African Cultural Heritage Sites and Landscapes
This area links high-quality visual, contextual, and spatial documentation of African heritage sites. In partnership with the University of Cape Town, South Africa, Aluka is documenting a range of cultural and heritage sites across Africa.
Thus far, Aluka has documented a number of sites, including the Grand Mosque in Djenné, the Djingerayber Mosque in Timbuktu, the seaport of Lamu, Kilwa Kisiwani, Elmina, and two Asante temples, the rock churches of Lalibela in Ethiopia, Axum, and the stone ruins of Great Zimbabwe.
The digital library includes photographs, 3D models, GIS data, site plans, aerial and satellite photography, images of African rock art, excavation reports, manuscripts, traveller's accounts, historical and antiquarian maps, books, articles, and other published research. Bringing these resources together online enhances access to knowledge and materials otherwise difficult to access. A digital and permanent record of historical architectural structures and towns can play a vital role in the management, restoration, and reconstruction of these sites should the need arise.
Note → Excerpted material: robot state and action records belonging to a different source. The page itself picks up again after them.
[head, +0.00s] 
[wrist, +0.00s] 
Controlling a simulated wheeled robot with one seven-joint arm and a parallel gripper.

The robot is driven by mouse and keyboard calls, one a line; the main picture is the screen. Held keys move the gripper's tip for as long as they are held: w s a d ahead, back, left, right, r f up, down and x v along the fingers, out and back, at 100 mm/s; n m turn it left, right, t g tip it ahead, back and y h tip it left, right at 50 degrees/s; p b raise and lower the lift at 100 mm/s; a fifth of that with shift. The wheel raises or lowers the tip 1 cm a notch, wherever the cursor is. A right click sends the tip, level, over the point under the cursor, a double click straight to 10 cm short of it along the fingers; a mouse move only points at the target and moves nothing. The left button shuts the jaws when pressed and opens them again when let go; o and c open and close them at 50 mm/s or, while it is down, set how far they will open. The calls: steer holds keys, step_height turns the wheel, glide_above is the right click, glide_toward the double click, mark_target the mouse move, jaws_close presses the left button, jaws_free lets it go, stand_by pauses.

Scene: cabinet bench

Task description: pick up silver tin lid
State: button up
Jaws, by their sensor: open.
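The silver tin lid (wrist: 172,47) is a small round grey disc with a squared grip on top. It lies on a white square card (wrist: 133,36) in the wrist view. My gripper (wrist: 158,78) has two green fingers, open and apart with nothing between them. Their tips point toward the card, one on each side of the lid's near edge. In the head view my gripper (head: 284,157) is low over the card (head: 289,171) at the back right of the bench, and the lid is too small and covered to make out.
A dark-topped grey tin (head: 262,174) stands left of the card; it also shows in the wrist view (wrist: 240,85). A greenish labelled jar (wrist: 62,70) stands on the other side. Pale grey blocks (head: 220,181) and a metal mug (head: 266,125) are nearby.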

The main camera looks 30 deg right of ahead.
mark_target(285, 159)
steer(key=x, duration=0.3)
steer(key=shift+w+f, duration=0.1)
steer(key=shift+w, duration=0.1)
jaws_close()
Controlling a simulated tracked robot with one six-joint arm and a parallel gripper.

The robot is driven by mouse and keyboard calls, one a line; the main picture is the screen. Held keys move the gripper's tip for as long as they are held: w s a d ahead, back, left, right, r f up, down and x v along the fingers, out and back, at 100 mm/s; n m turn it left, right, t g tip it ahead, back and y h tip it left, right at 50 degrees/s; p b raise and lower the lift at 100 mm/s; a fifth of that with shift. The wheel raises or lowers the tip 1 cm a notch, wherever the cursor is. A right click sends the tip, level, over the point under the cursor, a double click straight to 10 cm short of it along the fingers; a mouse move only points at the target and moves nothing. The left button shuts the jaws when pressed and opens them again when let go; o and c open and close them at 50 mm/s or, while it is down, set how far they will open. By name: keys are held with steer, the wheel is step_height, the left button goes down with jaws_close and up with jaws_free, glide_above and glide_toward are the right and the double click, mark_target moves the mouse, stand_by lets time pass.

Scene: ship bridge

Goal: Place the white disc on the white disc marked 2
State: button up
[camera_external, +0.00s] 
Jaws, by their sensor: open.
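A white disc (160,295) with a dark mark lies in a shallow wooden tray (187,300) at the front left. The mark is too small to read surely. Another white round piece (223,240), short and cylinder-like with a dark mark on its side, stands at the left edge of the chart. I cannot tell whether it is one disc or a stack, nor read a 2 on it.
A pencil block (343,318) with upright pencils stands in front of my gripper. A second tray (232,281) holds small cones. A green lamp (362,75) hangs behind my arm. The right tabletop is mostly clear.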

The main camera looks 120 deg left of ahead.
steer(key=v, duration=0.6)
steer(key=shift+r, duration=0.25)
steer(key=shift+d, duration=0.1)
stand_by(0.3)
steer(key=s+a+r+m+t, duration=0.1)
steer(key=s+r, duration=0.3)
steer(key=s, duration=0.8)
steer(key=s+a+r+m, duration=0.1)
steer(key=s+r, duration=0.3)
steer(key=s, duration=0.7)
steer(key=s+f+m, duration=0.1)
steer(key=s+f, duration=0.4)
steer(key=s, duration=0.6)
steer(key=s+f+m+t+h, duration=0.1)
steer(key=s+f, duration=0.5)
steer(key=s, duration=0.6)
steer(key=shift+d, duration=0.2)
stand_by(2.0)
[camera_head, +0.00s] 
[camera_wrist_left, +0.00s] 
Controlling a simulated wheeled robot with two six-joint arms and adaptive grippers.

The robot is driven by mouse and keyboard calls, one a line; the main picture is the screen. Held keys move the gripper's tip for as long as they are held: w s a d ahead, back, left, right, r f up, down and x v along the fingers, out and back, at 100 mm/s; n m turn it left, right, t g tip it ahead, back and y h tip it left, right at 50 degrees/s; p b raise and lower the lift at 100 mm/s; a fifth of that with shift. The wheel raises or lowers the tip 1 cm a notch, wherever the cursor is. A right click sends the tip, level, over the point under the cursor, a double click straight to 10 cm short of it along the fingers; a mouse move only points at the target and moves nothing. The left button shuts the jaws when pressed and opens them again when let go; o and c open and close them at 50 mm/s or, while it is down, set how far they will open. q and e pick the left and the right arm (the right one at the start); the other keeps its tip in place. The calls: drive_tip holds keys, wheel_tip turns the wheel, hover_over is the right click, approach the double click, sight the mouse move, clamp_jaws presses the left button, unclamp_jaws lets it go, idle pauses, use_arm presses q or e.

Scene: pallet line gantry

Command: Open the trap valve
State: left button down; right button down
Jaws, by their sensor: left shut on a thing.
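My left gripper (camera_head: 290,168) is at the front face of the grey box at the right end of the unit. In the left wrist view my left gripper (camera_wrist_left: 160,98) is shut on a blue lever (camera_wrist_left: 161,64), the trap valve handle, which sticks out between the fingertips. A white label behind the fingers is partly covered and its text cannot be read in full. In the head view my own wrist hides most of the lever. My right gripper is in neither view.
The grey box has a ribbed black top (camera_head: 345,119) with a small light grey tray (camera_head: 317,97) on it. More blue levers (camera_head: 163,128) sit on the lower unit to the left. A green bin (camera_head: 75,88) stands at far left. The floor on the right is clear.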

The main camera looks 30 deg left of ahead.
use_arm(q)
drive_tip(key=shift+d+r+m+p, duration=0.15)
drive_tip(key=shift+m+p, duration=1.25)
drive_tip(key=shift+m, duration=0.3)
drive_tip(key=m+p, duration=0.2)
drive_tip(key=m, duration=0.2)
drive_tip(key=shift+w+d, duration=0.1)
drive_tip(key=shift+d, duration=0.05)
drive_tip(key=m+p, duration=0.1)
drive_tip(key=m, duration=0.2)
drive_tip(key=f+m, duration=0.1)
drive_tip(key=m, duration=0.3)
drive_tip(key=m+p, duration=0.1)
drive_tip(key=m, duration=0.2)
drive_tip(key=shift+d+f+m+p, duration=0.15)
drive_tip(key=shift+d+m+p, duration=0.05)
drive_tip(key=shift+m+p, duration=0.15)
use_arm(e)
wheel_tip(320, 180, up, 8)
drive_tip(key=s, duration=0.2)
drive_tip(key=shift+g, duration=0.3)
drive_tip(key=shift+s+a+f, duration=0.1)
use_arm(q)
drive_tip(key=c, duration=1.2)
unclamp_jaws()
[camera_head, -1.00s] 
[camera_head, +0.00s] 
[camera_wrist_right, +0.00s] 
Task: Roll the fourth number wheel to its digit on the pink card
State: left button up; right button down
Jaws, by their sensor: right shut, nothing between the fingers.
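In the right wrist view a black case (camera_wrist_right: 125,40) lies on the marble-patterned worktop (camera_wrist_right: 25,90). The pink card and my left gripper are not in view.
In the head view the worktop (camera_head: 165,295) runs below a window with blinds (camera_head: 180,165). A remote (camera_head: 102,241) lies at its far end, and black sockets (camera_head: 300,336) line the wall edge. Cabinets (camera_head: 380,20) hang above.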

Aluka initiated a project to digitally photograph Arabic and Ajami manuscripts from Timbuktu, Mali (in partnership with Northwestern University and a not-for-profit consortium of private manuscript libraries in Mali) which will be made available to scholars and students around the world for research and educational purposes.
The Struggles for Freedom in Southern Africa
This area documents the liberation struggles in Southern Africa by way of selected archival documents, periodicals, nationalist publications, newspaper clippings, organisational records, personal papers of historical figures, oral histories, photographs, and other visual materials. In the first phase, the focus is on six countries: Angola, Botswana, Mozambique, Namibia, South Africa, and Zimbabwe. Later phases may add materials from other countries (e.g. Tanzania and Zambia).
The Struggles for Freedom digital library will be of interest to historians, political scientists, area specialists, public policy specialists, legal scholars, and others, in Africa and elsewhere. The resource is particularly aimed at undergraduate students and their instructors, but graduate students and researchers will find it useful for further study.
This area comprises scientific data contributed by the African Plants Initiative (API), a collaboration of more than 50 institutions in Africa, Europe, and the United States. Partnering with Aluka, API's long-term goal is to build a comprehensive online research tool aggregating and linking presently scattered scholarly resources about Africa’s flora and fauna, thereby dramatically improving access for students, scholars, and scientists around the globe.
Each plant species in the African Plants digital library is represented by high-resolution digital images of type specimens provided by participating herbaria. The African Plants database currently includes around 175,000 type specimens drawn from the estimated 60,000 plant species in Africa, Madagascar, and the other islands surrounding the African continent.